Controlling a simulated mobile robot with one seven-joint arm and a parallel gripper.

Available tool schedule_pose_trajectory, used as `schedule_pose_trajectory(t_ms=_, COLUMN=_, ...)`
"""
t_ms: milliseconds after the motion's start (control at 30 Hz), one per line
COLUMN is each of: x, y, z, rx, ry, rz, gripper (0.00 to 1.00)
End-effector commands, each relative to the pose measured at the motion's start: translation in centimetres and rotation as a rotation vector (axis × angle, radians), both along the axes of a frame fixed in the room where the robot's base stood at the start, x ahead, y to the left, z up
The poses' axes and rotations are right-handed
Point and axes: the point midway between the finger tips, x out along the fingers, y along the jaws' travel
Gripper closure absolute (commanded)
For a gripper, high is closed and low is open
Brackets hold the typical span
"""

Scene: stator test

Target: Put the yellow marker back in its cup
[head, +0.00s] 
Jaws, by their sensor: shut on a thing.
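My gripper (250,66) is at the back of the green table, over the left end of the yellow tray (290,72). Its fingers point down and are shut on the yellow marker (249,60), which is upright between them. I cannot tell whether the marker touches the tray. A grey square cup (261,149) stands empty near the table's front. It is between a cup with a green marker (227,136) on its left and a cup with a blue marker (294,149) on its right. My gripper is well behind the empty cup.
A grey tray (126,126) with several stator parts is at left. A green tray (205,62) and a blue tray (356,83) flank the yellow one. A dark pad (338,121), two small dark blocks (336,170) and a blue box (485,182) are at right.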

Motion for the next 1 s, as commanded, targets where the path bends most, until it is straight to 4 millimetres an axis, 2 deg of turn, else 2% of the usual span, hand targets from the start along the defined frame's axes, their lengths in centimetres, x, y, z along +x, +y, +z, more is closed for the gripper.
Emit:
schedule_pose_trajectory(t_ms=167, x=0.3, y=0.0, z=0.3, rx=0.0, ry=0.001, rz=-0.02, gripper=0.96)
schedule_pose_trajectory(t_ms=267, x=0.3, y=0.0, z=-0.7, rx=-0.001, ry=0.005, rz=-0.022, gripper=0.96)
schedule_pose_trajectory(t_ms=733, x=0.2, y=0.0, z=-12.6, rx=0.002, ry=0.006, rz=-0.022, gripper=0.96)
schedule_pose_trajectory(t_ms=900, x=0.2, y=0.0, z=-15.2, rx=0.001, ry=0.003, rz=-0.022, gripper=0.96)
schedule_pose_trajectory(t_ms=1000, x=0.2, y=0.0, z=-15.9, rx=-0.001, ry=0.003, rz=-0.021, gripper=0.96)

Problem ->
All of the data shown above must be copied exactly.

Solution below ->
Controlling a simulated mobile robot with one seven-joint arm and a parallel gripper.

Available tool schedule_pose_trajectory, used as `schedule_pose_trajectory(t_ms=_, COLUMN=_, ...)`
"""
t_ms: milliseconds after the motion's start (control at 30 Hz), one per line
COLUMN is each of: x, y, z, rx, ry, rz, gripper (0.00 to 1.00)
End-effector commands, each relative to the pose measured at the motion's start: translation in centimetres and rotation as a rotation vector (axis × angle, radians), both along the axes of a frame fixed in the room where the robot's base stood at the start, x ahead, y to the left, z up
The poses' axes and rotations are right-handed
Point and axes: the point midway between the finger tips, x out along the fingers, y along the jaws' travel
Gripper closure absolute (commanded)
For a gripper, high is closed and low is open
Brackets hold the typical span
"""

Scene: stator test

Target: Put the yellow marker back in its cup
[head, +0.00s] 
Jaws, by their sensor: shut on a thing.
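My gripper (250,66) is at the back of the green table, over the left end of the yellow tray (290,72). Its fingers point down and are shut on the yellow marker (249,60), which is upright between them. I cannot tell whether the marker touches the tray. A grey square cup (261,149) stands empty near the table's front. It is between a cup with a green marker (227,136) on its left and a cup with a blue marker (294,149) on its right. My gripper is well behind the empty cup.
A grey tray (126,126) with several stator parts is at left. A green tray (205,62) and a blue tray (356,83) flank the yellow one. A dark pad (338,121), two small dark blocks (336,170) and a blue box (485,182) are at right.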

Motion for the next 1 s, as commanded, targets where the path bends most, until it is straight to 4 millimetres an axis, 2 deg of turn, else 2% of the usual span, hand targets from the start along the defined frame's axes, their lengths in centimetres, x, y, z along +x, +y, +z, more is closed for the gripper.
Emit:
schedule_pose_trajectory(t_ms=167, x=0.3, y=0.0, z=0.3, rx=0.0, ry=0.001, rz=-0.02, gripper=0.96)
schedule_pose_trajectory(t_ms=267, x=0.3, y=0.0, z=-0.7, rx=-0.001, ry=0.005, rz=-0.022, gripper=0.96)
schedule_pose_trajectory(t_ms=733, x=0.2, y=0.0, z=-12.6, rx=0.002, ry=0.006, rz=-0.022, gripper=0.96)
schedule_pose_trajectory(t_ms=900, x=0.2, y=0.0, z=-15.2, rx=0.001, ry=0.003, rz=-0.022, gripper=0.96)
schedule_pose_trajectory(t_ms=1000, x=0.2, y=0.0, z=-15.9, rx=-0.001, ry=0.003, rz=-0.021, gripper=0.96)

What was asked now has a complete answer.